In provocative tones, Swift explores the hidden power of a clandestine affair, the twofold power of secrets and loneliness, and the tender notions of heartbreak. Jane fully appreciates her (relative) luck, freedom, and independence, yet she sometimes resents her place in life, so reliant on her employer for her economic survival. While her morning with Paul remains clouded in rapturous reflection, Swift constructs an imaginative tour-de-force as Jane walks naked though Upleigh House. In what will eventually inspire her to become a writer, Jane visits Upleigh’s library, its books reinforcing her desire for a literary life. The learning curve that changes Jane is well drawn as she dresses then contemplates returning to Beechwood to resume her duties.

Swift bathes Jane’s gathering evening in gorgeous apricot light, a gauzy green-gold world that is “impossibly beautiful.” Of larger concern is the terrible tragedy that will shape the rest of Jane’s afternoon and the rest of her life. Lyricism is woven into each and every page, and relief only arrives when Jane embraces the death of her lover. In much turmoil after hearing the news from Mr. Niven, Jane is temporarily distracted, swept away repeatedly by her nagging interior fears, anxieties, and sadness.
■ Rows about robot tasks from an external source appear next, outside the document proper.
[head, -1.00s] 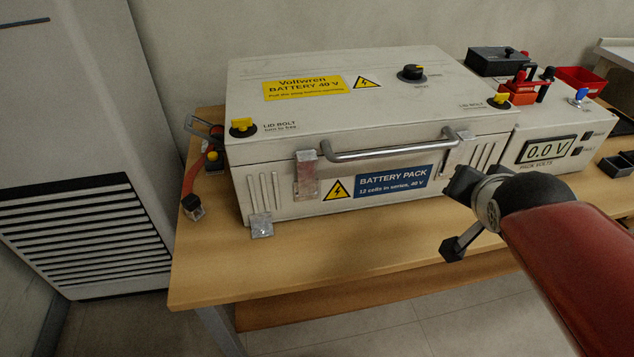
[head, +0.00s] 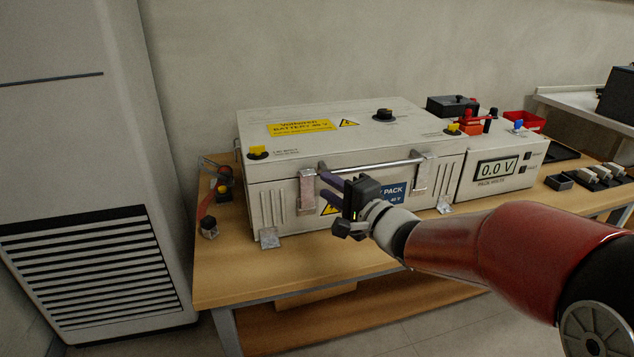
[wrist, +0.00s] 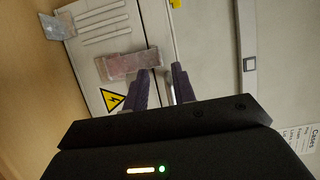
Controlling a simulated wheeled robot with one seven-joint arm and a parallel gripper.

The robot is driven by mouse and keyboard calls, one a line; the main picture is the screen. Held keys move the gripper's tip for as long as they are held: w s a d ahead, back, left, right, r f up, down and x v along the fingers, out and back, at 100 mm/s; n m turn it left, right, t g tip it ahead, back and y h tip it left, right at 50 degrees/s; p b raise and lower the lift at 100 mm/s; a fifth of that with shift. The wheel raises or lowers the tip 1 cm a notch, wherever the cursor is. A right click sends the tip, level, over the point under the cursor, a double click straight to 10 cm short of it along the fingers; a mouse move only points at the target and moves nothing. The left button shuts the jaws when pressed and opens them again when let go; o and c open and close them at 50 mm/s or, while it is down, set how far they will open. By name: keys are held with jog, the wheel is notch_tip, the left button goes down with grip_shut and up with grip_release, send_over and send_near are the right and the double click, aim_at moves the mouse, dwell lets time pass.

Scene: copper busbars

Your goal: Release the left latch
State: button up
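The left latch (head: 307,188) is a worn metal plate on the front of the battery pack (head: 272,172), near its left end. It also shows in the wrist view (wrist: 130,66), with a reddish face. My gripper (head: 326,185) is just to the right of the latch, in front of the pack. In the wrist view, the purple fingers (wrist: 162,70) are apart with nothing gripped between them. The left-hand finger overlaps the latch's end in that view; I cannot tell whether they touch.
The bar handle (head: 372,164) runs along the front close above my fingers. A right latch (head: 421,172) sits further along. A metal foot bracket (head: 269,238) stands at the lower left corner. The wooden table (head: 300,263) is clear in front. A tall vented cabinet (head: 90,170) stands left.

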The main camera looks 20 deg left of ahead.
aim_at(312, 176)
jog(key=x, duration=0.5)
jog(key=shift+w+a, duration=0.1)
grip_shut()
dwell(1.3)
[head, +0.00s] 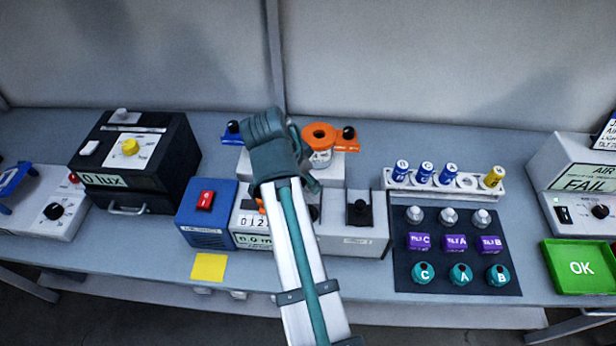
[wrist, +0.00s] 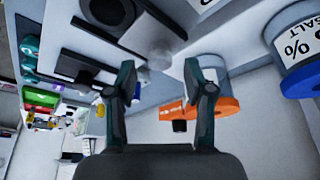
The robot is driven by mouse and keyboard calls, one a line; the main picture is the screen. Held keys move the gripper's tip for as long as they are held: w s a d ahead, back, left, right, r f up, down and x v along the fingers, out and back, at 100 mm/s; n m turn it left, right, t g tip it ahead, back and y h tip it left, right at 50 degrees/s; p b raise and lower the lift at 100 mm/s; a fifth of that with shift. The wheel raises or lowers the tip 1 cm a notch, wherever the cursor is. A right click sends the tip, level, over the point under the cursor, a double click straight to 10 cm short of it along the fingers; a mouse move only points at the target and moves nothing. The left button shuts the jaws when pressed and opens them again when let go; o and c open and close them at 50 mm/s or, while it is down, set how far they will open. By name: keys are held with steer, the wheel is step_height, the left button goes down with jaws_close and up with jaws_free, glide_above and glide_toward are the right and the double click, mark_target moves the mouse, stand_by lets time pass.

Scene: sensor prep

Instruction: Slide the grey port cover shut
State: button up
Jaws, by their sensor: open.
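A dark grey sliding cover with a black knob (head: 359,210) sits on top of the right part of the pale instrument box (head: 372,240) in the head view. What looks like the same dark cover (wrist: 85,68) shows at the left of the wrist view. I cannot tell how much of a port it covers. My gripper (head: 295,152) is above the back of the instrument, left of the cover and apart from it. In the wrist view my gripper (wrist: 164,85) has its two fingers apart with nothing between them. My arm hides part of the instrument's middle.
A blue switch box (head: 207,213) stands left. A dark mat (head: 405,262) with bottles and a vial rack (head: 480,188) are right.

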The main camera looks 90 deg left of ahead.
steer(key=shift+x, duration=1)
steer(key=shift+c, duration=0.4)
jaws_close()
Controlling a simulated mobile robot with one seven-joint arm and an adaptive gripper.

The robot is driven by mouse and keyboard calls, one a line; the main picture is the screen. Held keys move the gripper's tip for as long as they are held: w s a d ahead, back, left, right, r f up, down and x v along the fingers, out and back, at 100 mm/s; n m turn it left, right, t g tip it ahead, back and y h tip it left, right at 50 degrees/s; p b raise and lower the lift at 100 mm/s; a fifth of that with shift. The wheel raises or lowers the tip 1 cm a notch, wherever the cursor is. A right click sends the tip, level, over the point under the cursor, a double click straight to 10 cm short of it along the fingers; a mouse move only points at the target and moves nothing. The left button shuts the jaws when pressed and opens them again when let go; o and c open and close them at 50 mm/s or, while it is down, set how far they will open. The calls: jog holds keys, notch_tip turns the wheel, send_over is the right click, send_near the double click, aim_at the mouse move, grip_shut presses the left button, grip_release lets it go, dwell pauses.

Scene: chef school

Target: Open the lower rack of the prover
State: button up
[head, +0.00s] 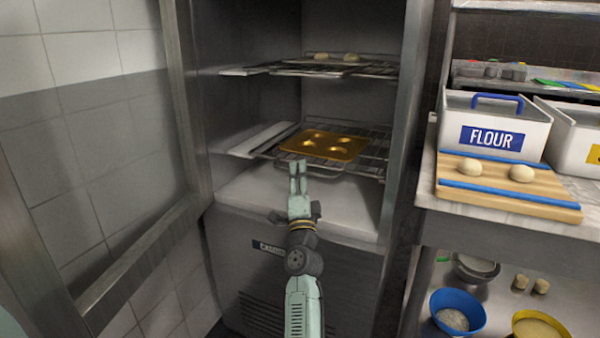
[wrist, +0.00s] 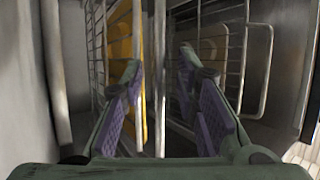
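The prover (head: 395,120) is a metal cabinet with its door (head: 130,255) swung open to the left. Its lower rack (head: 374,152) is a wire shelf bearing a golden tray (head: 345,147) with round hollows. My gripper (head: 298,163) is at the front of the lower rack, overlapping its front edge in the head view. In the wrist view my gripper (wrist: 160,62) is open, with purple finger pads apart. A thin pale bar (wrist: 160,40) shows between the fingers, not clearly touched by either. The golden tray (wrist: 121,45) shows behind the left finger.
An upper rack (head: 325,70) holds pale dough balls (head: 350,58). A worktop on the right carries a flour bin (head: 492,120) and a wooden board (head: 500,183) with dough balls. Bowls (head: 457,311) stand on the shelf below. The prover's side post borders the opening on the right.

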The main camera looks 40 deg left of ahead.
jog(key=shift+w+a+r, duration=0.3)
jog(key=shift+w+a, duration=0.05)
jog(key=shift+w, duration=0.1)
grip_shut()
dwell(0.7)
The novels of Joseph Conrad become her savior, the author’s works allowing Jane to “cross an impossible barrier” and finally seek inspiration to become a writer.

Swift captures perfectly one Sunday in a bygone era, casting his heroine in a perfectly calibrated world. The author’s particular gifts are his short bursts of detail and his ease in balancing Jane’s past with her present. A nearly ninety-year-old woman, Jane narrates the antique art of storytelling, infusing her life with her memories and providing a snapshot of England post-World War I, its upper class and servants, along the swift march across the decades.